You can get a drink in flight, too. It's even a good idea.


Wheres the pause button on my Dash 8? SHOW IT.

Yes, they do, at least in MSFS. Landing in significant turbulence is
quite a challenge. I've gone through two sets of gear in the past few
days thanks to turbulence.


Significant turbulence... not calm air that is slighly turbulent near
the ground, you have no clue what I'm talking about.

No, you bounce if you aren't careful. And if you bounce enough, you
lose the gear. And if you bounce more than that, you crash.


Not like in a real airplane, something no computer can ever project
properly is ground friction.

Someone said you could set the gear retract on a Baron and it would
pull up the gear on the ground if you bounced around too much. I
tried it in the sim, and it happens in the sim, too.


Not for the same reason.

Is there? I suppose that's a matter of opinion.
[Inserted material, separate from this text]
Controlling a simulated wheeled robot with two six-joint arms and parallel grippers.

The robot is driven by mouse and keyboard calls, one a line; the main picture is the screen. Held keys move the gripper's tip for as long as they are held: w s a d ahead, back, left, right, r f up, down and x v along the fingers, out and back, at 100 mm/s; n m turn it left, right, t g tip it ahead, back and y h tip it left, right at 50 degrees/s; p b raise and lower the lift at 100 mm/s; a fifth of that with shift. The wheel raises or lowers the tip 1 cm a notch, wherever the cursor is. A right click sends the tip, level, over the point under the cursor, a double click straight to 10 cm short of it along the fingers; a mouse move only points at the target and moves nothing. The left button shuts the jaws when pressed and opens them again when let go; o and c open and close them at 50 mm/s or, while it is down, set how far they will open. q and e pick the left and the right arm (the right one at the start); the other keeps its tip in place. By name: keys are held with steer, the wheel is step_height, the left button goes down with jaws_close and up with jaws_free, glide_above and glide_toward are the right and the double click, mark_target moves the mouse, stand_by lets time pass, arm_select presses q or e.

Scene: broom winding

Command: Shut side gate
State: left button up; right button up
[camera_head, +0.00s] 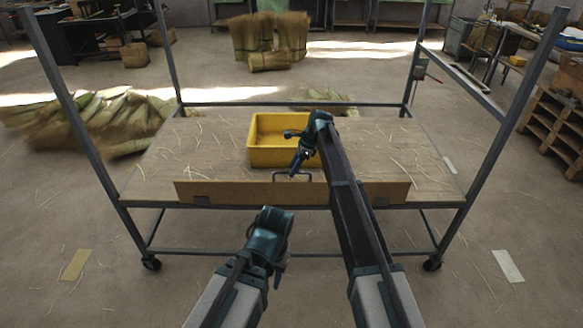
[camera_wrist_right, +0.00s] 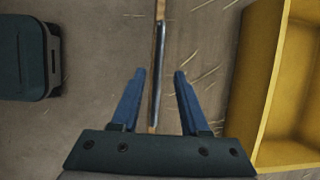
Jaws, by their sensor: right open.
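The side gate (camera_head: 240,193) is a long brown board along the front edge of the wheeled cart. It stands roughly upright, with dark hinges low on its face. A grey bar handle (camera_head: 292,174) sits at its top middle. In the right wrist view the handle (camera_wrist_right: 158,75) and the gate's thin edge (camera_wrist_right: 163,8) show end-on. My right gripper (camera_head: 297,167) is over the handle. Its fingers (camera_wrist_right: 157,75) are open, one on each side of the handle, with gaps visible. My left gripper (camera_head: 270,232) hangs in front of the cart, apart from the gate; its jaws are unclear.
A yellow bin (camera_head: 265,157) stands on the cart's straw-strewn deck (camera_head: 190,155), just behind the gate; it also shows in the right wrist view (camera_wrist_right: 255,80). Grey corner posts (camera_head: 85,125) frame the cart. Straw bundles (camera_head: 90,118) lie at left. The floor in front is open.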

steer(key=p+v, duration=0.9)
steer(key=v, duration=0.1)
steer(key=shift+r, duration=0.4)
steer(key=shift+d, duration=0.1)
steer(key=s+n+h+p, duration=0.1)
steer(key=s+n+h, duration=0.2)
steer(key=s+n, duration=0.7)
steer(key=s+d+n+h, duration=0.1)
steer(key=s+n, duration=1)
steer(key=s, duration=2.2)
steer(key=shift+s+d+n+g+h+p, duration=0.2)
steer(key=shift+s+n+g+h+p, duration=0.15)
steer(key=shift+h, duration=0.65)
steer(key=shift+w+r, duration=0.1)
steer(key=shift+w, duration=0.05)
Yes... my oppinion is you're psychotic.

Quite so. Sims have been used for trains for over 30 years. Sims
have come into use for tractor-trailer rigs over the past few years as
well. Often nearly all the training can be done in a sim; moving
about in real life is limited to the minimum necessary to prove that
one can pass a test.


Yes... but all those sims have an instructor teaching the student...
noone gives a student a several million dollar piece of equipment and
says "do as you will".

So , you may find a reasonable degree of
succes trying to take off in a real Beech Baron, but you'll get chicken
skin the moment you feel the torque pull you to the side as the turbos
spool up ...


Why?


Because you are not a pilot and you have never experienced the torque
effect of a propeller.

It gets more complicated if the pilot has also had most of his
training in a sim. If passengers were told that their pilot had never
before flown the aircraft that they were in, they might get pretty
nervous, and yet that happens all the time these days.


Huh?



Anyway... you're severly damaged in the head, this is my last attempt
to try to reason with you and present you with reality, you lack the
necessary coding in your head to do anything or be anyone in your life.